[Required task]: Return every line of the material exactly.

[Information supplied]:
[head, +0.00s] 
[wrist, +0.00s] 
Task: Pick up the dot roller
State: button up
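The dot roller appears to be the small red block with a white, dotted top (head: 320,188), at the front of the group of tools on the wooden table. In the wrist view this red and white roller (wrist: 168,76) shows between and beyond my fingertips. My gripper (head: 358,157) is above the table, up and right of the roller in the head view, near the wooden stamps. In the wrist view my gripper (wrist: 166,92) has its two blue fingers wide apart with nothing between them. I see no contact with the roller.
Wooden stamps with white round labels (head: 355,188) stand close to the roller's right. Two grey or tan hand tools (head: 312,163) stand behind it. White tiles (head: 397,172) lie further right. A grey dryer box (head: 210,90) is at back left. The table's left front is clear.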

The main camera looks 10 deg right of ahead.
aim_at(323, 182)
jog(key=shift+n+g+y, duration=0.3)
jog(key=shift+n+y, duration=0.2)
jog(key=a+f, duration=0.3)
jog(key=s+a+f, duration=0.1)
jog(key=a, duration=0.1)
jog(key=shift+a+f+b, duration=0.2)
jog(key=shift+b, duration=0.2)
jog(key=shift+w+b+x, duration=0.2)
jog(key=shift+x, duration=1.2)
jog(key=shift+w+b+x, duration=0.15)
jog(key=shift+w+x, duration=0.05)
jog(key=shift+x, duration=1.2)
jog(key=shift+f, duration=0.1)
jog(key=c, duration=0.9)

[Full answer]:
[head, +0.00s] 
[wrist, +0.00s] 
Task: Pick up the dot roller
State: button up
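The dot roller appears to be the small red block with a white, dotted top (head: 320,188), at the front of the group of tools on the wooden table. In the wrist view this red and white roller (wrist: 168,76) shows between and beyond my fingertips. My gripper (head: 358,157) is above the table, up and right of the roller in the head view, near the wooden stamps. In the wrist view my gripper (wrist: 166,92) has its two blue fingers wide apart with nothing between them. I see no contact with the roller.
Wooden stamps with white round labels (head: 355,188) stand close to the roller's right. Two grey or tan hand tools (head: 312,163) stand behind it. White tiles (head: 397,172) lie further right. A grey dryer box (head: 210,90) is at back left. The table's left front is clear.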

The main camera looks 10 deg right of ahead.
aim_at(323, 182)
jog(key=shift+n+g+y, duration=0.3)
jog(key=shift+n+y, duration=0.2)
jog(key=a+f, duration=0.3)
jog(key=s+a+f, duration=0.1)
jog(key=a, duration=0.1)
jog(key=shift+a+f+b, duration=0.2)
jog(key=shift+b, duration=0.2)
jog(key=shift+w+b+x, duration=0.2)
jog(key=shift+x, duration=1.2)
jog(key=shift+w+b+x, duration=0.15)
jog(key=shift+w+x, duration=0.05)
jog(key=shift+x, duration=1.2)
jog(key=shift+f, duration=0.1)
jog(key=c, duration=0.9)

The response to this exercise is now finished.